Those of you who follow the latest news in genealogy research developments will be well aware that July 3rd 2014 was a momentous day in Ireland. The indices to the Republic’s civil records of births, marriages and deaths up to 2013 were made available to viewers online. It was a marvelous occasion, celebrating over 6 month’s hard work by dedicated civil servants (at great cost to the public purse), rightly trumpeted by government Ministers as a big step forward in promoting Irish ancestry to the vast worldwide diaspora.
15 days later the website was closed down … by a [Nanny] State watchdog voicing concerns about data protection. Billy Hawkes, Ireland’s Data Protection Commisioner, declared that a monumental “cock-up” had occurred. It seems that one Irishman was concerned that his DOB and mother’s maiden name were now traceable via the civil birth registers, so the whole website was abandoned overnight. This unprotected public data is available to any Irish resident or visitor to Ireland who cares to venture into one of two General Register Office research rooms.

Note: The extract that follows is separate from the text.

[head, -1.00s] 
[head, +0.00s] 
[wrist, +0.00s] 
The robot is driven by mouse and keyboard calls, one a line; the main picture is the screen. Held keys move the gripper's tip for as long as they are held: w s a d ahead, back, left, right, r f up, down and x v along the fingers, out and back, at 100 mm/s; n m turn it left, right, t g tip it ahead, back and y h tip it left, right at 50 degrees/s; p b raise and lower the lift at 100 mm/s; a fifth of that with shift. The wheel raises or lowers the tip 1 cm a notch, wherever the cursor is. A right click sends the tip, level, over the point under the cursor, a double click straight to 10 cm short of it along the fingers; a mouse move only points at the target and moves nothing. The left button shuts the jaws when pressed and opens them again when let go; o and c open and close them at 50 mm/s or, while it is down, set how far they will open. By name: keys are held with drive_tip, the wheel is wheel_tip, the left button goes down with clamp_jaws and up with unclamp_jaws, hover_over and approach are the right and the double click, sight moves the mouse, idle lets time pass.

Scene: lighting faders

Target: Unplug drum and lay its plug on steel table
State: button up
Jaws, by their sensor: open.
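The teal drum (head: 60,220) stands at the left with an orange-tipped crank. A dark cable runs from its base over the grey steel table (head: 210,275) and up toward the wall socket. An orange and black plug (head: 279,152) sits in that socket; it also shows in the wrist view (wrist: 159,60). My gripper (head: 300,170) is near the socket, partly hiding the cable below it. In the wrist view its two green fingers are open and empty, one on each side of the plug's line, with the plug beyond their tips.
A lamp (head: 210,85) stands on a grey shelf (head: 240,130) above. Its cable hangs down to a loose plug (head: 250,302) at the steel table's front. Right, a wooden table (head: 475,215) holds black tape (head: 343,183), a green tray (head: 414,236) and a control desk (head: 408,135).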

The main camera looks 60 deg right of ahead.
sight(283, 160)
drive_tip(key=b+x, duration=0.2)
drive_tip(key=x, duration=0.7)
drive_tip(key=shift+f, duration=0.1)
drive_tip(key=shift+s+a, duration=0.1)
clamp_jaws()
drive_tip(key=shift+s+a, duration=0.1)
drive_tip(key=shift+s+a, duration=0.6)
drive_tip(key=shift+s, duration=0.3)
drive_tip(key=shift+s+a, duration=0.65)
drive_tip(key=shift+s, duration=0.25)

Our neighbours in England, Wales, Scotland and Northern Ireland appear to have no such concerns regarding the publicity of DOB’s or the maiden surnames of citizen’s mothers. All are traceable (for recent decades), if you know how to interrogate British government-funded websites which promote the identification of births, marriages and deaths of loved ones, relatives and ancestors.
Billy Hawkes seems to be overly concerned that some half-wits use their DOB or mother’s maiden name as their sole “password” on unidentified websites of extreme importance to the financial security and privacy of all citizens of the Irish Republic. Really? There are only two High Street banks left in Ireland, after the recent mismanagement of the nation’s economy … by the Government. Neither bank requests DOB’s or maiden names as account passwords – in isolation. Nor does any financial institution to my knowledge. Sensibly, they all have double or triple encrypted password protection for electronic account access, with at least one alphanumerical password randomly selected by the money processor, not the account holder.
Yes, we know that Facebook demands to know its sad users’ birthdays … so that other saddos can send an annual image of a cake or balloon … BUT daft gossip via social media platforms is not of national importance … IMHO … LOL … as they say on FB or similar.
Things are moving on …. yet Billy Hawkes and the Government as a whole remain tight-lipped. Thanks for spending all my income tax on a commendable genealogy research promotion exercise that you cannot agree on. Shame on you all.
Personally, I believe that Ireland’s Office for Data Protection is very culpable in this ludicrous affair. Surely, part of its role is to oversee and guide any publicized venture that intends to make more personal data readily available to the masses. This office’s staff were fully aware of the Irish civil BMD database project, yet they stood back and then claimed to be shocked by the end result … which they did not even check out until a third party raised a minor concern. What do these nameless Data Protection officials do all day? Swap jokes on Facebook?
Billy Hawkes and his team could redeem themselves by recommending that the Irish government funds a series of public service announcements aimed at warning the less computer-savvy man in the street not to use a DOB, marriage date or family maiden name (or forename or address or phone number or bank account number, etc) as their deadly secret “password” which gains immediate entry into all sorts of private online accounts and personal files … if the ill-educated man wishes to retain privacy, of course. It’s a free world, and many social media users seem to like to share everything about their humdrum private lives with total strangers (including addresses, DOB’s, marriage anniversaries and full family details c/w excruciating photos). Then again, if such a public service announcement was made, Billy Hawkes would be justifiably accused of scare-mongering because every IT expert would point out that personal electronic banking and payment systems cannot be hacked by simply entering an associated DOB or name.